*Your task*: In full and without alteration, give the listing again.

start

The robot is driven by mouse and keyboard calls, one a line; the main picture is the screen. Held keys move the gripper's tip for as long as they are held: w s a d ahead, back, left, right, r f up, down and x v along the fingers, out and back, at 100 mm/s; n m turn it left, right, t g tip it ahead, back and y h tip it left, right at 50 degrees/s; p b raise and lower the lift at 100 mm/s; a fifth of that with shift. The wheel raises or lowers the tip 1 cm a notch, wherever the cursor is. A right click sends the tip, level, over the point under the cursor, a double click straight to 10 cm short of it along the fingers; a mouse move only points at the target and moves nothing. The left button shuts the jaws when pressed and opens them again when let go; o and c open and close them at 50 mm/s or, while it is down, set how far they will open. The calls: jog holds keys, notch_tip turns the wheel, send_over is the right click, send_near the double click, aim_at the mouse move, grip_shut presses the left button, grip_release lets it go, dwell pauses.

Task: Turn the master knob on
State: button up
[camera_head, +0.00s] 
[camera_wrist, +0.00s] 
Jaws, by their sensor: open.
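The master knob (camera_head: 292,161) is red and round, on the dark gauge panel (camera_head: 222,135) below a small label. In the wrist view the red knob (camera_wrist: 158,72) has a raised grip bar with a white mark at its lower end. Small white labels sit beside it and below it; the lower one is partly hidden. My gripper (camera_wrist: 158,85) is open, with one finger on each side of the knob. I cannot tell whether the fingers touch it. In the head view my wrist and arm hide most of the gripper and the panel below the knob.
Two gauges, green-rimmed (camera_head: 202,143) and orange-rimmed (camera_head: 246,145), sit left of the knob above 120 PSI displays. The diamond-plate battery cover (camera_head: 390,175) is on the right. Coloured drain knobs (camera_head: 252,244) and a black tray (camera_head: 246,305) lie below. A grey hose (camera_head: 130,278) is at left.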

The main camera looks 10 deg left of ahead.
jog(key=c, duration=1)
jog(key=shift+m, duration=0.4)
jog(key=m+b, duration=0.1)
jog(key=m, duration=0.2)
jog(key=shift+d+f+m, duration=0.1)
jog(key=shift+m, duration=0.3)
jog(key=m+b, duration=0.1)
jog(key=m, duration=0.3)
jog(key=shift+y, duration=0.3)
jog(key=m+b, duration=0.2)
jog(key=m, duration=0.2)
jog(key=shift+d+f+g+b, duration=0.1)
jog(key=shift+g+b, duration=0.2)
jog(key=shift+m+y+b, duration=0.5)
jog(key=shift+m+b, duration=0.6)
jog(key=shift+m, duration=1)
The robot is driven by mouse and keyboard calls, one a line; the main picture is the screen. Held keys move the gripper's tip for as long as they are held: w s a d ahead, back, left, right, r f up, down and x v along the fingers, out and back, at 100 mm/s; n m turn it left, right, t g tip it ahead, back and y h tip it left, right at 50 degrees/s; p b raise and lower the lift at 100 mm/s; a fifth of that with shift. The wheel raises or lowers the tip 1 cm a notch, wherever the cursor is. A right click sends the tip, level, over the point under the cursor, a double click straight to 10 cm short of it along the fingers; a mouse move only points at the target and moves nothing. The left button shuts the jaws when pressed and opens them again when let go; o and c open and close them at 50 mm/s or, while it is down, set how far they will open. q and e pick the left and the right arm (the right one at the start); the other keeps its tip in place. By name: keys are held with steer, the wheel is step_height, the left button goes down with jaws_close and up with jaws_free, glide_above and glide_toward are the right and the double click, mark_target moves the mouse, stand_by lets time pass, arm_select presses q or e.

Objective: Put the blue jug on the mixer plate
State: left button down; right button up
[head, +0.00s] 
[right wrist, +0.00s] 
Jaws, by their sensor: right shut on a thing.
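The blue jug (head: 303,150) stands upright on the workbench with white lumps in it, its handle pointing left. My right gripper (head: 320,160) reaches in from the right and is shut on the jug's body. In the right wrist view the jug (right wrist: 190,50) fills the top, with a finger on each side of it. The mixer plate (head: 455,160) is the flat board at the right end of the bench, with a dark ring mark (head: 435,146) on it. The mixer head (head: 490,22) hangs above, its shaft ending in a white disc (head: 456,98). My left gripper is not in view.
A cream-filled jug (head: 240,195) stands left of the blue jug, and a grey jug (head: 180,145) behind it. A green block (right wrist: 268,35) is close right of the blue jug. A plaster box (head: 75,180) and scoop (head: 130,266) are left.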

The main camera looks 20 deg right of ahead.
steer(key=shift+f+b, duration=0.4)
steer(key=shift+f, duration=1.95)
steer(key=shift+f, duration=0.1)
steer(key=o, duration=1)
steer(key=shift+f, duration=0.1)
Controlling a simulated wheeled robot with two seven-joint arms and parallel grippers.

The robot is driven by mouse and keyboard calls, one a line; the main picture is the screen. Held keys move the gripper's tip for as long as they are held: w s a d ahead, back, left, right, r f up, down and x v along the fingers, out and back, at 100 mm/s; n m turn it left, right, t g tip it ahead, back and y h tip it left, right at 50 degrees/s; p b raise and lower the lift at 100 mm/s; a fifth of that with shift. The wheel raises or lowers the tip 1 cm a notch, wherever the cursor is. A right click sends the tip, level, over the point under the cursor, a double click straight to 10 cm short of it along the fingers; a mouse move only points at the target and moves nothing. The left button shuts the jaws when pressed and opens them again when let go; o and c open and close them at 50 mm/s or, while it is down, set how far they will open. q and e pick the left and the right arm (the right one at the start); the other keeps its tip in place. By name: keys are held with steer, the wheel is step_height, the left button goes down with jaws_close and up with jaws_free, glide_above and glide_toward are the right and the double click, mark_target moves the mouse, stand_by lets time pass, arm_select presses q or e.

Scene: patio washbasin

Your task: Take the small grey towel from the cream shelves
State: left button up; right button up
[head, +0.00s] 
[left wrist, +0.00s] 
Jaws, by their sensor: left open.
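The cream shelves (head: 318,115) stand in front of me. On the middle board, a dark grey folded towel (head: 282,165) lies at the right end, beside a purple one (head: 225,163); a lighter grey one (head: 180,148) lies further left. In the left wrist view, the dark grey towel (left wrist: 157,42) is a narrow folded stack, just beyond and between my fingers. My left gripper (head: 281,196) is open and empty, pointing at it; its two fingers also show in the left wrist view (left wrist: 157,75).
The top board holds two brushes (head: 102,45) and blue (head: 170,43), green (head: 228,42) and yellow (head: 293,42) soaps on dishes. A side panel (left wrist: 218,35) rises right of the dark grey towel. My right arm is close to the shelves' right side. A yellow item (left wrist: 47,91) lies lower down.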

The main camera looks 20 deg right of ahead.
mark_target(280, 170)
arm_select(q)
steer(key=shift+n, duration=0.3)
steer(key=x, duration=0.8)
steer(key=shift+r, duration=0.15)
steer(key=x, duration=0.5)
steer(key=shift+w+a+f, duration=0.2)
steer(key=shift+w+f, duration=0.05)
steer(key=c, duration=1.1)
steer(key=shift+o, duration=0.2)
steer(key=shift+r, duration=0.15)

end

*Answer to this task*:
The robot is driven by mouse and keyboard calls, one a line; the main picture is the screen. Held keys move the gripper's tip for as long as they are held: w s a d ahead, back, left, right, r f up, down and x v along the fingers, out and back, at 100 mm/s; n m turn it left, right, t g tip it ahead, back and y h tip it left, right at 50 degrees/s; p b raise and lower the lift at 100 mm/s; a fifth of that with shift. The wheel raises or lowers the tip 1 cm a notch, wherever the cursor is. A right click sends the tip, level, over the point under the cursor, a double click straight to 10 cm short of it along the fingers; a mouse move only points at the target and moves nothing. The left button shuts the jaws when pressed and opens them again when let go; o and c open and close them at 50 mm/s or, while it is down, set how far they will open. The calls: jog holds keys, notch_tip turns the wheel, send_over is the right click, send_near the double click, aim_at the mouse move, grip_shut presses the left button, grip_release lets it go, dwell pauses.

Task: Turn the master knob on
State: button up
[camera_head, +0.00s] 
[camera_wrist, +0.00s] 
Jaws, by their sensor: open.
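The master knob (camera_head: 292,161) is red and round, on the dark gauge panel (camera_head: 222,135) below a small label. In the wrist view the red knob (camera_wrist: 158,72) has a raised grip bar with a white mark at its lower end. Small white labels sit beside it and below it; the lower one is partly hidden. My gripper (camera_wrist: 158,85) is open, with one finger on each side of the knob. I cannot tell whether the fingers touch it. In the head view my wrist and arm hide most of the gripper and the panel below the knob.
Two gauges, green-rimmed (camera_head: 202,143) and orange-rimmed (camera_head: 246,145), sit left of the knob above 120 PSI displays. The diamond-plate battery cover (camera_head: 390,175) is on the right. Coloured drain knobs (camera_head: 252,244) and a black tray (camera_head: 246,305) lie below. A grey hose (camera_head: 130,278) is at left.

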The main camera looks 10 deg left of ahead.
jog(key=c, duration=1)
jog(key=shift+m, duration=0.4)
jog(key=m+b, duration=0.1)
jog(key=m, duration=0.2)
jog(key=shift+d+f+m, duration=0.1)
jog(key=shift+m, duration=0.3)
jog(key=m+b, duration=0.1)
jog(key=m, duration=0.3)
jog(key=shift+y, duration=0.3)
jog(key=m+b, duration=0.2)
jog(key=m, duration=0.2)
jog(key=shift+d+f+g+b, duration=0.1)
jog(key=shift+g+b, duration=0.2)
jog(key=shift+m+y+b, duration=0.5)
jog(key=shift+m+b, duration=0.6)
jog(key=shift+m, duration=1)
The robot is driven by mouse and keyboard calls, one a line; the main picture is the screen. Held keys move the gripper's tip for as long as they are held: w s a d ahead, back, left, right, r f up, down and x v along the fingers, out and back, at 100 mm/s; n m turn it left, right, t g tip it ahead, back and y h tip it left, right at 50 degrees/s; p b raise and lower the lift at 100 mm/s; a fifth of that with shift. The wheel raises or lowers the tip 1 cm a notch, wherever the cursor is. A right click sends the tip, level, over the point under the cursor, a double click straight to 10 cm short of it along the fingers; a mouse move only points at the target and moves nothing. The left button shuts the jaws when pressed and opens them again when let go; o and c open and close them at 50 mm/s or, while it is down, set how far they will open. q and e pick the left and the right arm (the right one at the start); the other keeps its tip in place. By name: keys are held with steer, the wheel is step_height, the left button goes down with jaws_close and up with jaws_free, glide_above and glide_toward are the right and the double click, mark_target moves the mouse, stand_by lets time pass, arm_select presses q or e.

Objective: Put the blue jug on the mixer plate
State: left button down; right button up
[head, +0.00s] 
[right wrist, +0.00s] 
Jaws, by their sensor: right shut on a thing.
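The blue jug (head: 303,150) stands upright on the workbench with white lumps in it, its handle pointing left. My right gripper (head: 320,160) reaches in from the right and is shut on the jug's body. In the right wrist view the jug (right wrist: 190,50) fills the top, with a finger on each side of it. The mixer plate (head: 455,160) is the flat board at the right end of the bench, with a dark ring mark (head: 435,146) on it. The mixer head (head: 490,22) hangs above, its shaft ending in a white disc (head: 456,98). My left gripper is not in view.
A cream-filled jug (head: 240,195) stands left of the blue jug, and a grey jug (head: 180,145) behind it. A green block (right wrist: 268,35) is close right of the blue jug. A plaster box (head: 75,180) and scoop (head: 130,266) are left.

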The main camera looks 20 deg right of ahead.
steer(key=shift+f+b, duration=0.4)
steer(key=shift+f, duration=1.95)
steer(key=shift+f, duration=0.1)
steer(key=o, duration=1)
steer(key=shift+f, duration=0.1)
Controlling a simulated wheeled robot with two seven-joint arms and parallel grippers.

The robot is driven by mouse and keyboard calls, one a line; the main picture is the screen. Held keys move the gripper's tip for as long as they are held: w s a d ahead, back, left, right, r f up, down and x v along the fingers, out and back, at 100 mm/s; n m turn it left, right, t g tip it ahead, back and y h tip it left, right at 50 degrees/s; p b raise and lower the lift at 100 mm/s; a fifth of that with shift. The wheel raises or lowers the tip 1 cm a notch, wherever the cursor is. A right click sends the tip, level, over the point under the cursor, a double click straight to 10 cm short of it along the fingers; a mouse move only points at the target and moves nothing. The left button shuts the jaws when pressed and opens them again when let go; o and c open and close them at 50 mm/s or, while it is down, set how far they will open. q and e pick the left and the right arm (the right one at the start); the other keeps its tip in place. By name: keys are held with steer, the wheel is step_height, the left button goes down with jaws_close and up with jaws_free, glide_above and glide_toward are the right and the double click, mark_target moves the mouse, stand_by lets time pass, arm_select presses q or e.

Scene: patio washbasin

Your task: Take the small grey towel from the cream shelves
State: left button up; right button up
[head, +0.00s] 
[left wrist, +0.00s] 
Jaws, by their sensor: left open.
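The cream shelves (head: 318,115) stand in front of me. On the middle board, a dark grey folded towel (head: 282,165) lies at the right end, beside a purple one (head: 225,163); a lighter grey one (head: 180,148) lies further left. In the left wrist view, the dark grey towel (left wrist: 157,42) is a narrow folded stack, just beyond and between my fingers. My left gripper (head: 281,196) is open and empty, pointing at it; its two fingers also show in the left wrist view (left wrist: 157,75).
The top board holds two brushes (head: 102,45) and blue (head: 170,43), green (head: 228,42) and yellow (head: 293,42) soaps on dishes. A side panel (left wrist: 218,35) rises right of the dark grey towel. My right arm is close to the shelves' right side. A yellow item (left wrist: 47,91) lies lower down.

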The main camera looks 20 deg right of ahead.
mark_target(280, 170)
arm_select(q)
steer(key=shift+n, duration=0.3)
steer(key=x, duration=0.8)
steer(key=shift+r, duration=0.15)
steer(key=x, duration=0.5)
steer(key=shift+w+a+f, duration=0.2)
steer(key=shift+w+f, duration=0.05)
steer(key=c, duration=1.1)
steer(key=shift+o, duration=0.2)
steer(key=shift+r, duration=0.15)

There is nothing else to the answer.